Ihr seid schon sehr früh in den Schoß von Napalm Records geraten. Wie fühlt es sich an, bei einem solchen Label von Anfang an dabei zu sein?
Mika (Schlagzeug): Ehrlich gesagt war es ein wilder Ritt, und wir versuchen immer noch, ihn zu verarbeiten! Napalm Records ist ein Label, zu dem wir immer aufgeschaut haben, weil sie so viele der Bands unter Vertrag haben, die wir bewundern. Von Fans ihres Roster zu einem Teil davon zu werden - das ist etwas, das wir so früh in unserer Reise nie erwartet hätten. Als wir ARCTIS gründeten, wussten wir, dass wir hoch hinaus wollten, aber bei Napalm zu landen, war ein wahr gewordener Traum. Was noch aufregender ist, ist, dass es nicht einfach über Nacht passiert ist. Wir haben wirklich verdammt hart an unserem Material, unseren visuellen Effekten und dem Gesamtkonzept der Band gearbeitet. Es ging nicht nur darum, gute Musik zu machen - es ging darum, etwas Zusammenhängendes zu präsentieren, etwas, das herausstechen würde. Wir haben unzählige Stunden im Studio verbracht, um unseren Sound zu perfektionieren, und noch mehr Zeit damit verbracht, herauszufinden, wie wir unsere Bühnenpräsenz, unsere Bildsprache und unsere Geschichten so episch gestalten können wie unsere Musik. Wir wollten sicherstellen, dass wir ARCTIS auf die bestmögliche Art und Weise präsentieren, wenn wir uns bei Napalm vorstellen. Zum Glück hat sich all die harte Arbeit ausgezahlt!

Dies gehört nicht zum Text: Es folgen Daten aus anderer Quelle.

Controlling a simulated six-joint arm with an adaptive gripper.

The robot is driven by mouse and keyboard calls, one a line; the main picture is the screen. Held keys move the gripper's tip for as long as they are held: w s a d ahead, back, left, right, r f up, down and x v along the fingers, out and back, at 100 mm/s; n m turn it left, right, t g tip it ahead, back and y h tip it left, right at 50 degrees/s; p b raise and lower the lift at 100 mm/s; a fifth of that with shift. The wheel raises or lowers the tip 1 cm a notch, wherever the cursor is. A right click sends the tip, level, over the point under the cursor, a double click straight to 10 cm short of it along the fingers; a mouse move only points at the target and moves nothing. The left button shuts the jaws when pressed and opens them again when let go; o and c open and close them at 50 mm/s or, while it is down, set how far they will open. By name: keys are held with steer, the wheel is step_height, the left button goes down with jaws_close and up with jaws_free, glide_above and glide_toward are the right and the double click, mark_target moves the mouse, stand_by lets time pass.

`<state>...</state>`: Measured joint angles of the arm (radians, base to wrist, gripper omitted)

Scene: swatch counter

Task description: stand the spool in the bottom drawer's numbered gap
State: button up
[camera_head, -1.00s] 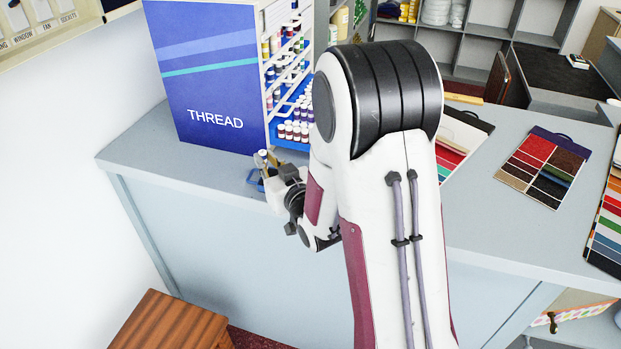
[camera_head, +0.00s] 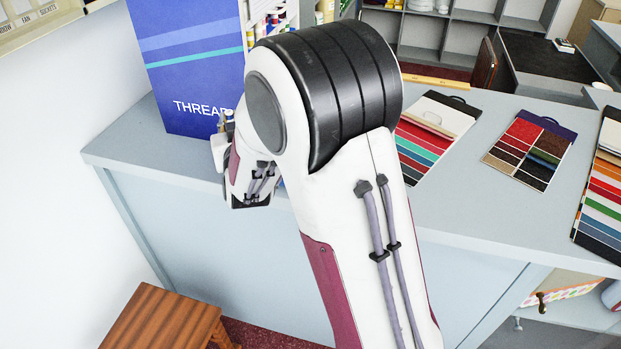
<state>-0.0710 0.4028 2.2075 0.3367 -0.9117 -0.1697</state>
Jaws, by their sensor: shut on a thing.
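The thread cabinet (camera_head: 185,75) stands on the counter, blue on its side with the word THREAD partly covered by my arm. Its open shelves hold several spools (camera_head: 273,22) at the upper right. The bottom drawer and its numbered gap are hidden behind my arm. My gripper (camera_head: 226,130) is in front of the cabinet's lower corner, mostly hidden by my own arm links. It is shut on a small spool (camera_head: 229,116), of which only the pale top and a bit of blue show; its tilt is hard to tell.
Sample cards (camera_head: 436,135) and a dark-red swatch board (camera_head: 530,150) lie on the counter (camera_head: 470,215) to the right, with a striped board (camera_head: 603,190) beyond. A wooden stool (camera_head: 160,318) stands below at left. The counter's left end is clear.

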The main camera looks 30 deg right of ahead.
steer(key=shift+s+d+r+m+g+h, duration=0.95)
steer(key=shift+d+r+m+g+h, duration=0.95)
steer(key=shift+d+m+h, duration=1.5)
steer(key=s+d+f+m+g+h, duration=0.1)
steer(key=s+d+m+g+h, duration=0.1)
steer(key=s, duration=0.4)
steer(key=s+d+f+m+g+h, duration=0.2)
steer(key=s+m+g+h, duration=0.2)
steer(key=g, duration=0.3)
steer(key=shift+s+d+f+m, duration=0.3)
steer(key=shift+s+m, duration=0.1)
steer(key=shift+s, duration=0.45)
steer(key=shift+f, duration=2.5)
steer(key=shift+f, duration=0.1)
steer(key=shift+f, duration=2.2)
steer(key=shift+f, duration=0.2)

Wir haben uns riesig gefreut, als Napalm auf uns zugekommen ist und Interesse bekundet hat. Es ist eine Sache, an seine eigene Vision zu glauben, aber wenn ein Label wie Napalm hinter einem steht, fühlt sich das wie eine große Bestätigung an. Sie haben uns vom ersten Tag an unterstützt und uns die kreative Freiheit gegeben, die Grenzen dessen, was wir mit ARCTIS machen wollen, wirklich zu erweitern. Von Anfang an bei einem so angesehenen Label unter Vertrag zu sein, bringt allerdings auch einen gewissen Druck mit sich. Wir wollen ihrem Vertrauen und dem Erbe der anderen Bands, mit denen sie gearbeitet haben, gerecht werden. Gleichzeitig ist es aber auch eine unglaubliche Motivation. Wir sind bereit, jede Herausforderung anzunehmen, die sich uns bietet, und mit Napalm im Rücken haben wir das Gefühl, dass wir das richtige Team haben, um wirklich etwas zu bewirken.
"Arctis" steht in den Startlöchern und ihr zelebriert sehr eingängigen modernen Metal. Welche Einflüsse bestimmen den Sound von ARCTIS und inwieweit hat euch auch eure finnische Heimat beeinflusst?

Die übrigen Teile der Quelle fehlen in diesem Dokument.